Петербургская гимназия сорок лет тому назад

Опубликовал: Соколов Николай Алексеевич
Автор: Влад. Дм. Набоков

Страничка воспоминаний Влад. Дм. Набокова
(«Молодая Россия» Берлин, 1922 г., № 1)

Когда мне было 10-12 лет, ко мне приходил раз или два раза в неделю давать уроки закона божьего отец Ветвеницкий, бывший тогда законоучителем третьей классической гимназии в Петербурге. Мои два старших: брата в то время учились в приготовительных классах училища правоведения, где в сороковых годах учился и мой отец. Меня было решено готовить в гимназию. Вероятно, о. Ветвеницкий побудил выбрать именно третью, считавшуюся в то время наиболее «строгой» в деле осуществления той своеобразной классической системы, которую вколачивал в русскую жизнь недоброй памяти граф Д.А. Толстой.

Осенью 1883 г. тринадцатилетним мальчиком я поступил в пятый класс и весной 1887 г., не достигнув еще семнадцатилетнего возраста, кончил гимназию.

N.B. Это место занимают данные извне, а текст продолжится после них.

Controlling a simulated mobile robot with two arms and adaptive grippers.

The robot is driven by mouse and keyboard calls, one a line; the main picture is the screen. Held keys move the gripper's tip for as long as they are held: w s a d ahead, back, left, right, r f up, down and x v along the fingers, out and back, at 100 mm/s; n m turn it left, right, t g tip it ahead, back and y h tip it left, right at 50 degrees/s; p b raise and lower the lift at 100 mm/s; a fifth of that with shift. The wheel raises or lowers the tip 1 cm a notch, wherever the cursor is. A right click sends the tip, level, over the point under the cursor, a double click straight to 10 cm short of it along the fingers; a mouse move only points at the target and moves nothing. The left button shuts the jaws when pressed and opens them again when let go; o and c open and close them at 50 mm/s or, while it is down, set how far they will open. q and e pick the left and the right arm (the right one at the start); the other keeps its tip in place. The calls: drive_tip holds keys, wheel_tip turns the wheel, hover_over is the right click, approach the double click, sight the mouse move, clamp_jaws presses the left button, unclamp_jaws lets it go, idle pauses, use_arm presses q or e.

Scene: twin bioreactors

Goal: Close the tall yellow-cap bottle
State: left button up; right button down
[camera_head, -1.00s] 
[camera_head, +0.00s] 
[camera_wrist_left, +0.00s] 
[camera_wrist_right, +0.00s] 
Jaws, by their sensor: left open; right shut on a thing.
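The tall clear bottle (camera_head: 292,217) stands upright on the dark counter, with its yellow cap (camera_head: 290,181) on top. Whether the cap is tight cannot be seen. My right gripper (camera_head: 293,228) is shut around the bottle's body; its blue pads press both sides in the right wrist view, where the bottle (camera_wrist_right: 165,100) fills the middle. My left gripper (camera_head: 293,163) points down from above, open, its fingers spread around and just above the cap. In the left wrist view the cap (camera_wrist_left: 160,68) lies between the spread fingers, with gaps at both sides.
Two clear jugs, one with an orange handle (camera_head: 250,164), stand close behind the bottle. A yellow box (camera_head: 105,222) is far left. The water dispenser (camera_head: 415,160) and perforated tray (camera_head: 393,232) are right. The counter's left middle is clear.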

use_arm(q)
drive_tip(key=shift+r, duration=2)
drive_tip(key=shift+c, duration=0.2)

В подтверждение своего беспристрастия в оценке ее, я могу прибавить, что мне была дана золотая медаль и что лично мне гимназия, кажется, никакого зла не сделала,—вероятно потому, что и до, и во время, и после нее я искал и находил другие источники для удовлетворения своей жажды к образованию. Не сохранил я и дурного чувства к учителям, — менее всего к преподавателям математики, с которыми у меня было всего более «недоразумений»: кажется, я был очень плохим математиком, и при общей оценке моих успехов, педагогический совет «посмотрел сквозь пальцы» на мое прошлое в этой области. Многое из того, что позднее только я мог оценить и чем возмущался позднее, в то время казалось мне совершенно естественным и неизбежным. Я уверен, что у многих и многих из моих сверстников гимназические воспоминания гораздо тяжелее, чем у меня. И все же: какая безотрадная картина встает у меня перед глазами, когда я памятью переношусь к этим отдаленным временам.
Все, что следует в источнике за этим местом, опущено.